### DATA SEGMENT ###

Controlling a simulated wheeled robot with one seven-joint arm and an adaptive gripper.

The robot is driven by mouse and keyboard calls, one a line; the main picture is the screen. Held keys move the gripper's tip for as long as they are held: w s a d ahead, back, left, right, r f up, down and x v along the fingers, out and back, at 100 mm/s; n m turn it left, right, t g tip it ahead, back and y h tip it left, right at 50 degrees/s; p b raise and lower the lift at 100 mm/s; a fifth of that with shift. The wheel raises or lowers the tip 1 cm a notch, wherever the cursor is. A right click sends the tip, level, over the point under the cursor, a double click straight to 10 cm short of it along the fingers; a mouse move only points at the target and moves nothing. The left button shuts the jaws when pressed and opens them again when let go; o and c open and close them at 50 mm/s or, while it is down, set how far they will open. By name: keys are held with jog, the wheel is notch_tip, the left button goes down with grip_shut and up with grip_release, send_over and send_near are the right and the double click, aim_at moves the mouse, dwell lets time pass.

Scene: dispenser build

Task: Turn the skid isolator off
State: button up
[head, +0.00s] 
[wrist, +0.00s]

###

**GIVEN PROBLEM**: Every line from the one holding "Scene: dispenser build" through the final line of the listing must be echoed exactly; leave out all other lines.

**EXERCISE ANSWER**:
Scene: dispenser build

Task: Turn the skid isolator off
State: button up
[head, +0.00s] 
[wrist, +0.00s]

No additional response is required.